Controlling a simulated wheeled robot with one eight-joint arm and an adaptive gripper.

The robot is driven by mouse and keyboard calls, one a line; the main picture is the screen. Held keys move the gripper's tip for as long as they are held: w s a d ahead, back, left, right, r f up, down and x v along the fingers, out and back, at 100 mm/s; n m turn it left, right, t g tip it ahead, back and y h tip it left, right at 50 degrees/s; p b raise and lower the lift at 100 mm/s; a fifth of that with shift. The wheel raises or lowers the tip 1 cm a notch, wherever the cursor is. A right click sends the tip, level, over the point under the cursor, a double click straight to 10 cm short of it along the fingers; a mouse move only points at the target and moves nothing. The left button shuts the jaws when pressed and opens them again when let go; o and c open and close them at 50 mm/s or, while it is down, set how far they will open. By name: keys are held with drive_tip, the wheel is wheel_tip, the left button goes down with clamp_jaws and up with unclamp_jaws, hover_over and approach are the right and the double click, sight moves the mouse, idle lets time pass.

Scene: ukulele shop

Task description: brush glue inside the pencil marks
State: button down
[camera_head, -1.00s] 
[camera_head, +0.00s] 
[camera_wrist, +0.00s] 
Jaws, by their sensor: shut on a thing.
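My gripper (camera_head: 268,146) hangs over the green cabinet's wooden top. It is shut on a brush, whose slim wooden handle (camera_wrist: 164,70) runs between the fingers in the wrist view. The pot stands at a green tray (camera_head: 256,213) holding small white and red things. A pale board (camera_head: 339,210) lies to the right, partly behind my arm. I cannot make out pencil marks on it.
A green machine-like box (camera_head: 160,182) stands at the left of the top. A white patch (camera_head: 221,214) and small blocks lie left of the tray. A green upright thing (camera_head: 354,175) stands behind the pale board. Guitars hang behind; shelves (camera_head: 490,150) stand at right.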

> _Exercise prompt_
Extract every line containing the string "down" from the material.

> _Worked answer_
The robot is driven by mouse and keyboard calls, one a line; the main picture is the screen. Held keys move the gripper's tip for as long as they are held: w s a d ahead, back, left, right, r f up, down and x v along the fingers, out and back, at 100 mm/s; n m turn it left, right, t g tip it ahead, back and y h tip it left, right at 50 degrees/s; p b raise and lower the lift at 100 mm/s; a fifth of that with shift. The wheel raises or lowers the tip 1 cm a notch, wherever the cursor is. A right click sends the tip, level, over the point under the cursor, a double click straight to 10 cm short of it along the fingers; a mouse move only points at the target and moves nothing. The left button shuts the jaws when pressed and opens them again when let go; o and c open and close them at 50 mm/s or, while it is down, set how far they will open. By name: keys are held with drive_tip, the wheel is wheel_tip, the left button goes down with clamp_jaws and up with unclamp_jaws, hover_over and approach are the right and the double click, sight moves the mouse, idle lets time pass.
State: button down

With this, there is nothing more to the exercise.